Античный дионисизм в русской интерпретации начала XX в..
Автор: Варакина Галина Владиславовна
Журнал: Известия Волгоградского государственного педагогического университета @izvestia-vspu
Рубрика: Культурология
Статья в выпуске: 3 (37), 2009 года.
Бесплатный доступ
Рассмотрена проблема древних мистерий: их роль в общественной жизни людей, общие типологические черты. Излагается эволюция культа Диониса, проводятся параллели между дионисизмом и христианством в контексте русского символизма и ницшеанства начала ХХ в.
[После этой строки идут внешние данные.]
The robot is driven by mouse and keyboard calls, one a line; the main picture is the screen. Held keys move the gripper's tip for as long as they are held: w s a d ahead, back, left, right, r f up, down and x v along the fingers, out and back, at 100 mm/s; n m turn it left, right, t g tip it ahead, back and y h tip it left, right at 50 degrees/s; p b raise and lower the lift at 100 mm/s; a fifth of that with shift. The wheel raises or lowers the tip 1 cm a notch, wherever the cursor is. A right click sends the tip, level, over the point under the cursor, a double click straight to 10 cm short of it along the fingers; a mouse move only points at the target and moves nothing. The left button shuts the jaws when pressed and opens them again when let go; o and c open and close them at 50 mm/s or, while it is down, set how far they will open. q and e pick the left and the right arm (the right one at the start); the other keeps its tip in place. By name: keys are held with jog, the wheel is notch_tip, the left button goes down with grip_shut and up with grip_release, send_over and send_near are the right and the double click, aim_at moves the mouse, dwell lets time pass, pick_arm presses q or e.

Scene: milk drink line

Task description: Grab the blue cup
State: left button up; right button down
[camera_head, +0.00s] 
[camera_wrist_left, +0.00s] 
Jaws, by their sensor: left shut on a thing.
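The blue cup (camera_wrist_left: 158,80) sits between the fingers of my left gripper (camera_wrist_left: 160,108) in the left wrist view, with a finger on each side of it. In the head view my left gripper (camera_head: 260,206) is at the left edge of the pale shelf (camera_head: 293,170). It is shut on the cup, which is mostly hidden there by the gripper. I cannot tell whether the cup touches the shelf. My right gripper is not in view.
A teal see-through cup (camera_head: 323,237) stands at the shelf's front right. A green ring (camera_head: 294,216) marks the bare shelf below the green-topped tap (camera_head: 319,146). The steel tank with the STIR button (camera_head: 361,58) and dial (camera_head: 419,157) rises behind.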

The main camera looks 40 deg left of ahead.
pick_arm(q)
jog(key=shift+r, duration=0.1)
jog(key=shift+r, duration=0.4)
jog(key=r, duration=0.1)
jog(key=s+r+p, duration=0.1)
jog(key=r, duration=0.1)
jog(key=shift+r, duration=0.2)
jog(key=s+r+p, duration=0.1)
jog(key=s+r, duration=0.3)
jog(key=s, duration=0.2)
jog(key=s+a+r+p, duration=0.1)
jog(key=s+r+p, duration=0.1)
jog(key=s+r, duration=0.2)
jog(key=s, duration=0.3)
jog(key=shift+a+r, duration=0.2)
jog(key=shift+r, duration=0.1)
Мистерии, дионисизм, орфизм, пифагореизм, ницшеанство
Короткий адрес: https://sciup.org/148163787
IDR: 148163787
Текст научной статьи Античный дионисизм в русской интерпретации начала XX в..
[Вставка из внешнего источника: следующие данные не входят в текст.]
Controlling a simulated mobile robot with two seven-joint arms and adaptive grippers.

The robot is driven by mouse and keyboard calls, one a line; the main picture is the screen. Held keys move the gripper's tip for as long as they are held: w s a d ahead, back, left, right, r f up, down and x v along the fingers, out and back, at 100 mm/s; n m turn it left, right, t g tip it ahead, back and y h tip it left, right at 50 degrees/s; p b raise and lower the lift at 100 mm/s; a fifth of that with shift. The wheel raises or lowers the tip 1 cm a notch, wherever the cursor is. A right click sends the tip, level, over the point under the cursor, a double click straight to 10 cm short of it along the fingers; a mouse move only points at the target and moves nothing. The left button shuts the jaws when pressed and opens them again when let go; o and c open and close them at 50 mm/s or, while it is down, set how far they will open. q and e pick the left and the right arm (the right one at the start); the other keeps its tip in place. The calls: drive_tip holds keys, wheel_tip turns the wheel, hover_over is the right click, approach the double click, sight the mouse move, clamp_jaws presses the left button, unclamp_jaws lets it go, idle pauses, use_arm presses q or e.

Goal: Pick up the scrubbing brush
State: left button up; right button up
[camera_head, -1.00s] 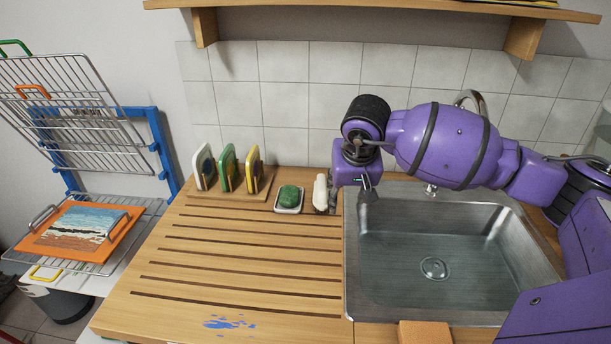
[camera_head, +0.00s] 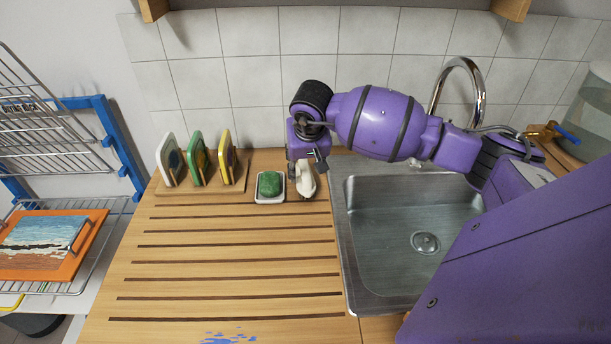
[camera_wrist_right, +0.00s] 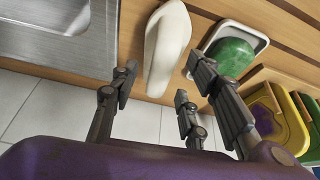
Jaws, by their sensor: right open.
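The scrubbing brush, a cream, elongated piece (camera_head: 306,183), lies on the wooden drainboard just left of the sink, right of the green soap. Its bristles do not show. My right gripper (camera_head: 307,166) is over its far end, pointing down. In the right wrist view the brush (camera_wrist_right: 167,44) lies beyond the spread fingers of my right gripper (camera_wrist_right: 160,88), roughly in line with the gap between them. The jaws are open and empty. I cannot tell whether they touch the brush. My left gripper is not in view.
Green soap in a white dish (camera_head: 270,201) stands close left of the brush. A wooden rack (camera_head: 205,190) with coloured tiles is farther left. The steel sink (camera_head: 337,215) lies right, the tiled wall behind. The slatted drainboard (camera_head: 230,262) in front is mostly clear.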

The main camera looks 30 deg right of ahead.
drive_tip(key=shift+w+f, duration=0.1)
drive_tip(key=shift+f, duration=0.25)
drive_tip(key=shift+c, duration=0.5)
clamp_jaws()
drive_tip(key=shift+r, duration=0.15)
«Философствовать о Загрее греки перестали только тогда, когда Греция переродилась в христианское средневековье. Но и в Средние века Дионис и Загрей все еще продолжали существовать в разного рода сектах и ересях и, несмотря ни на какие преследования, дожили до Возрождения и с тех пор не раз становились самой настоящей модой вплоть до начала XX в.», - писал А.Ф. Лосев в одном из исследований по античной мифологии [1]. Интерес русских мыслителей к данному вопросу на рубеже XIX - XX вв. подпитывался художественной практикой символистского и мистериального направлений. Глубина проникновения в тончайшие вопросы тайного знания и историко-филологического материала со стороны русской интеллигенции поражает. Но еще более удивителен тот энтузиазм, с которым представители русской культуры стремились реанимировать античный духовный опыт, усматривая в нем идеи, родственные христианскому учению и художественному творчеству. Ф.Ф. Зелинский, подлинный знаток и тонкий ценитель античности, открыто заявлял: «... Античная религия - это и есть настоящий ветхий завет нашего христианства» [2: 154]. Тем самым античный культ бога Диониса получил в русском прочтении вселенское, космическое звучание.
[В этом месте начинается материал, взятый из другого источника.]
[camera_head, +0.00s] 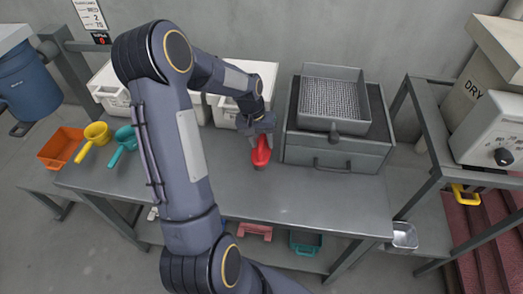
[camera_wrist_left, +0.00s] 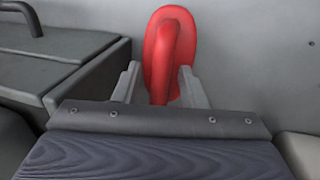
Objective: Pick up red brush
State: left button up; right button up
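The red brush (camera_head: 261,152) is on the grey workbench (camera_head: 300,195), in front of the white bins and left of the grey drawer unit. My left gripper (camera_head: 258,135) is directly above it, reaching down. In the left wrist view the brush (camera_wrist_left: 171,45) shows its red handle between my two fingers (camera_wrist_left: 162,85). The fingers stand apart, one on each side of the handle, with a small gap on the left; contact on the right side is unclear. The brush's underside is hidden. My right gripper is in neither view.
The grey drawer unit (camera_head: 335,155) with a mesh tray (camera_head: 333,97) stands close to the right of the brush. A yellow scoop (camera_head: 96,135), a teal scoop (camera_head: 124,142) and an orange bin (camera_head: 60,147) are at the left. The bench front is clear.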

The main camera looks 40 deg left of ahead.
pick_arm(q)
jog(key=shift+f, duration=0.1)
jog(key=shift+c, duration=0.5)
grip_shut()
Зарождение культа Диониса произошло в весьма отдаленном историческом прошлом. Образ этого бога присутствует в культурах Древнего мира под разными имена-
ми. Вяч. Иванов в работе 1923 г. «Дионис и прадионисийство» говорит о следующих «воплощениях Диониса»: «Первый Дионис, по Цицерону, рожден от Зевса и Пер-сефоны (это - основной орфический миф); второй - от Нила ( - знакомая нам егип-тизация Дионисова культа); третий - от Кабира, основатель мистерий Сабазия ( - попытка ввести самофракийские мистерии и вместе фракийский культ в синкретическую форму Дионисовой религии); четвертый - от Зевса и Селены, патрон мистерий орфических ( - мистическая интерпретация Артемидина сопрестольничества); пятый - от Ниса и Фионы (т. е. от Зевса, одождяющего землю, и Семелы), бог три-етерий» [3: 142]. К разряду прадионисий-ских (термин заимствован у Вяч. Иванова) относятся также культы, направленные на обожествление страдания и жертвенной смерти. Образ страдающего и умирающего бога был чрезвычайно популярен в древних культурах. Это и египетский Осирис, и фригийский Аттис, финикийский Адонис и фракийский Саба-зий. Все эти боги под разными именами скрывали одно и то же смысловое значение: веру в бессмертие души человека и производительные силы природы.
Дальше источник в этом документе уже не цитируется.